Kurzum: Das Handy - eine Körperfunktion. Bezeichnenderweise hat hingegen
das "Bienchen" nicht einmal ein klitzekleines Geheimfach nötig. Freche,
raffinierte Taschen aus reizvollem Materialmix. Eigentlich externe
Körperteile. Weiters zu sehen: Von vielerlei Getier bevölkerter Schmuck
aus hingebungsvoll aufgefädelten Glasperlen. Und von Parsia Kananian:
Colliers aus delikat von Perlen umrankten Fotos. Nicht, dass es noch
eines Beweises bedurft hätte, aber jetzt glaub' ich's umso lieber, dass
die Blumen auch in der Nacht bunt sind, also auch dann, wenn der Gärtner
längst schläft. Yukara Shimizu (bis 11. Juni in der Fotogalerie, Währinger
Straße Nr. 59) schwärmt nämlich nächtens mit dem Fotoapparat durch die
blühende Botanik und pflückt, um es gewöhnungsbedürftig poetisch
auszudrücken, die Farben aus dem Saumagen der Nacht. Sie bringt sie in der
"schwarzen Magensäure" sogar zum Leuchten. Und Chloe Potters sentimental
romantische Fotos mit ihrer zerbrechlichen, duftigen Atmosphäre zergehen
einem auf der Netzhaut. Und sind mir nicht im geringsten peinlich. Liegt
auch an ihrer mitunter recht krassen Rätselhaftigkeit. Eine Maid
(womöglich eine Frau-Holle-Trittbrettfahrerin) beugt sich da etwa über
einen zerfledderten Polster wie eine Löwin über die frisch gerissene
Antilope. Sinniert aber anscheinend mehr dabei. Für Armin Holzner (bis
13. Juni in der Galerie Serafin, Florianigasse 9) ist es nicht untypisch,
dass er dem Feigenbaum den Stamm und die Äste unter den Blättern wegzieht.

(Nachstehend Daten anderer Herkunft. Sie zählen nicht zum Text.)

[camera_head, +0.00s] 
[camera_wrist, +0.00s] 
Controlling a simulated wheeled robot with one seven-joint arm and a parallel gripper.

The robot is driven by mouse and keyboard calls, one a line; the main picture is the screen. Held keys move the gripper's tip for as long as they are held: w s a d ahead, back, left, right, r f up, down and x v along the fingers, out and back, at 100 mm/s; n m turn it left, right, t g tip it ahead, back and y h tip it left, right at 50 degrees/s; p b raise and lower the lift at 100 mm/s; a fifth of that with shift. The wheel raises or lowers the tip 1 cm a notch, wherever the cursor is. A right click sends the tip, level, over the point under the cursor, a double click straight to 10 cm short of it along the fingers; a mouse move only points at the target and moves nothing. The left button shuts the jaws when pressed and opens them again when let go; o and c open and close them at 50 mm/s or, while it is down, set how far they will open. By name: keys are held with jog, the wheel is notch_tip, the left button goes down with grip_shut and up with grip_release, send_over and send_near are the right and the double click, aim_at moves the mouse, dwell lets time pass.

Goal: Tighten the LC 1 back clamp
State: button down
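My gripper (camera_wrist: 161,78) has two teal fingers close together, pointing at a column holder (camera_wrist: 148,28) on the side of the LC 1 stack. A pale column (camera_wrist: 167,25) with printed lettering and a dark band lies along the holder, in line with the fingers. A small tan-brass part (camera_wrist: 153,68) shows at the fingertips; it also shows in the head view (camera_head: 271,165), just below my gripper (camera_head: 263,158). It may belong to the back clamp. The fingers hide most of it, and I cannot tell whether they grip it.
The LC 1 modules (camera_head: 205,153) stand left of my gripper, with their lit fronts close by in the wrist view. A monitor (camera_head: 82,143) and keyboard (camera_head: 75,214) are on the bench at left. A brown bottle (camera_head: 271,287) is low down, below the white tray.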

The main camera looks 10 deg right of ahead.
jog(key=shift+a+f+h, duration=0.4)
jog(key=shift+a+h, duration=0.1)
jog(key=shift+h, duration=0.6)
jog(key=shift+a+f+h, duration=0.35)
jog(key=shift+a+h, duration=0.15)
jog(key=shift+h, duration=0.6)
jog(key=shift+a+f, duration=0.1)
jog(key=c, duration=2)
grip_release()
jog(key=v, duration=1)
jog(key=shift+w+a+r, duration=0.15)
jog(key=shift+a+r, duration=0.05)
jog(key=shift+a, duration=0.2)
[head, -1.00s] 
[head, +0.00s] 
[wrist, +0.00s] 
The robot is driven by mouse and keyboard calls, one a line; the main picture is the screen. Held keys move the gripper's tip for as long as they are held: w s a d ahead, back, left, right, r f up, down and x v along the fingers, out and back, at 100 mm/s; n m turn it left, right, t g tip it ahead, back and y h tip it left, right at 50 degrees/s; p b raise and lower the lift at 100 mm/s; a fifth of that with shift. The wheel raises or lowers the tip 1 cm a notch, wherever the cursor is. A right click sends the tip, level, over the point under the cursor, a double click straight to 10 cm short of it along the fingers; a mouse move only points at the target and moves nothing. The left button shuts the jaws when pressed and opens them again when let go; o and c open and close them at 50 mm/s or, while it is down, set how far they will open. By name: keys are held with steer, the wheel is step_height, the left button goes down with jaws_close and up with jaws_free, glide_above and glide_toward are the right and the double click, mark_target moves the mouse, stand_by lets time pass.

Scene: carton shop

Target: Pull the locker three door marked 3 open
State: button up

Dann schweben die Feigenblätter surreal abstrakt (wie in einem
schwerelosen Herbst) über dem Boden. Mit lebendigem Pinsel arbeitet er
sich durch Istrien durch. Vom Karst bis zum "Palmenhain" ("Für mich war
das wie ein Palmenhain - nur: Es war halt a Krautacker"). Und erkennt
dabei das malerisch abstrakte Talent der Natur.